■ **Records shown**
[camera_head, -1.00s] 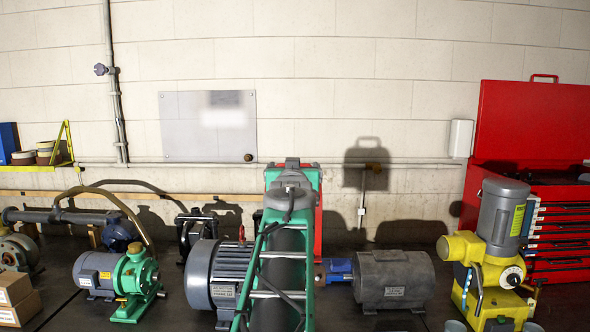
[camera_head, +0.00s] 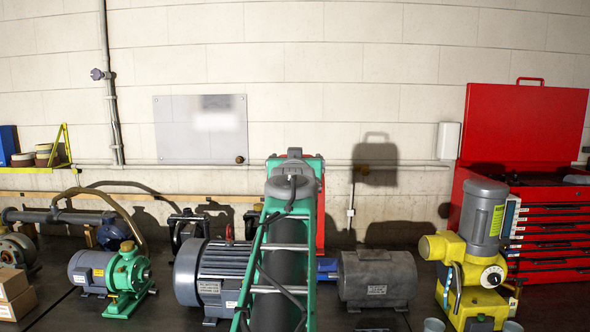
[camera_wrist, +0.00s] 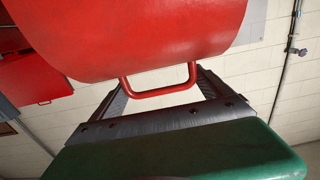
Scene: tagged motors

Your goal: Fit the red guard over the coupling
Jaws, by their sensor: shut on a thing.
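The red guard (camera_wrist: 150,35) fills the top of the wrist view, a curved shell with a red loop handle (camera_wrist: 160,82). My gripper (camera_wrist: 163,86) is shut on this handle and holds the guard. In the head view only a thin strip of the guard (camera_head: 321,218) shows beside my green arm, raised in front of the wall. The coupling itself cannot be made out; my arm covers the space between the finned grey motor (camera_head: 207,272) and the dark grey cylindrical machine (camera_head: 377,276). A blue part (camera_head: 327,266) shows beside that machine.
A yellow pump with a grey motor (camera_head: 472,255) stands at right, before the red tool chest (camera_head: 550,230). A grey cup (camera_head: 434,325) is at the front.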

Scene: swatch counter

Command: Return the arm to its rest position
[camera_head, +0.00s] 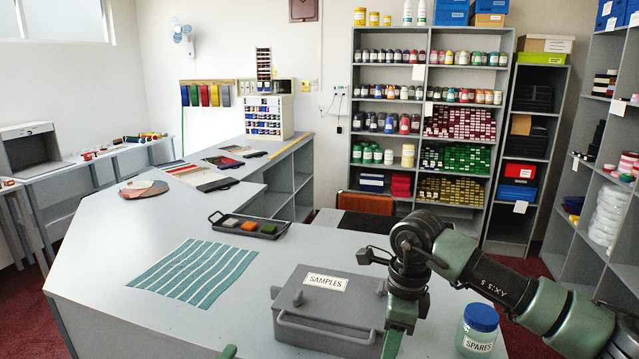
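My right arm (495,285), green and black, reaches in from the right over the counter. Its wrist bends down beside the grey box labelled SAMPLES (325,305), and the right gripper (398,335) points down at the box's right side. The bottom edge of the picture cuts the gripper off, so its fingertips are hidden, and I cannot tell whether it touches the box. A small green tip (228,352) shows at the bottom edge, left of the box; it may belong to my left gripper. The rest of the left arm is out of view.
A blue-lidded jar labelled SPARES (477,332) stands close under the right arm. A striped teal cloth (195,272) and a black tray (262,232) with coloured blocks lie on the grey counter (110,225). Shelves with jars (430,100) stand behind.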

* * *

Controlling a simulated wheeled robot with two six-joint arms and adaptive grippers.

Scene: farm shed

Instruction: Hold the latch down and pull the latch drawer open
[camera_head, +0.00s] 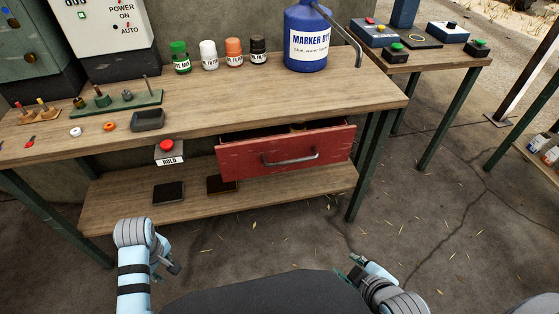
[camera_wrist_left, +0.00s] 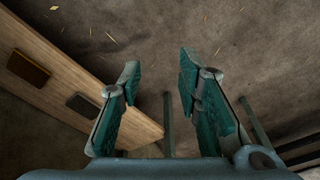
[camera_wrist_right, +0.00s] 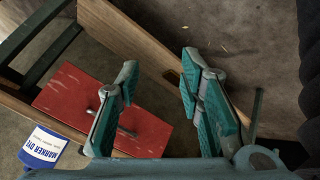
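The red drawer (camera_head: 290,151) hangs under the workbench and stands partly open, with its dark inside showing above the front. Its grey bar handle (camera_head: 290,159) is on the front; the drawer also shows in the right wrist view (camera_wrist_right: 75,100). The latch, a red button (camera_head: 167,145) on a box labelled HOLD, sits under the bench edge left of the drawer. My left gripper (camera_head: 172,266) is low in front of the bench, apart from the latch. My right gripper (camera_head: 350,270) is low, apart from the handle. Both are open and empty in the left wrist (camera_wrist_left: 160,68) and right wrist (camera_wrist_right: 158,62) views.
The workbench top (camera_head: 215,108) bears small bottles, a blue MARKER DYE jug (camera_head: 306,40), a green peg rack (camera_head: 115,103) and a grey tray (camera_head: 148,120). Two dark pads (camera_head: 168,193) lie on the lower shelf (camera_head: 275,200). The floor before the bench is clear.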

■ **Aim of the exercise**
Scan the records above for the string "Scene", then select every line that holds it.

■ **Solution for this task**
Scene: tagged motors
Scene: swatch counter
Scene: farm shed

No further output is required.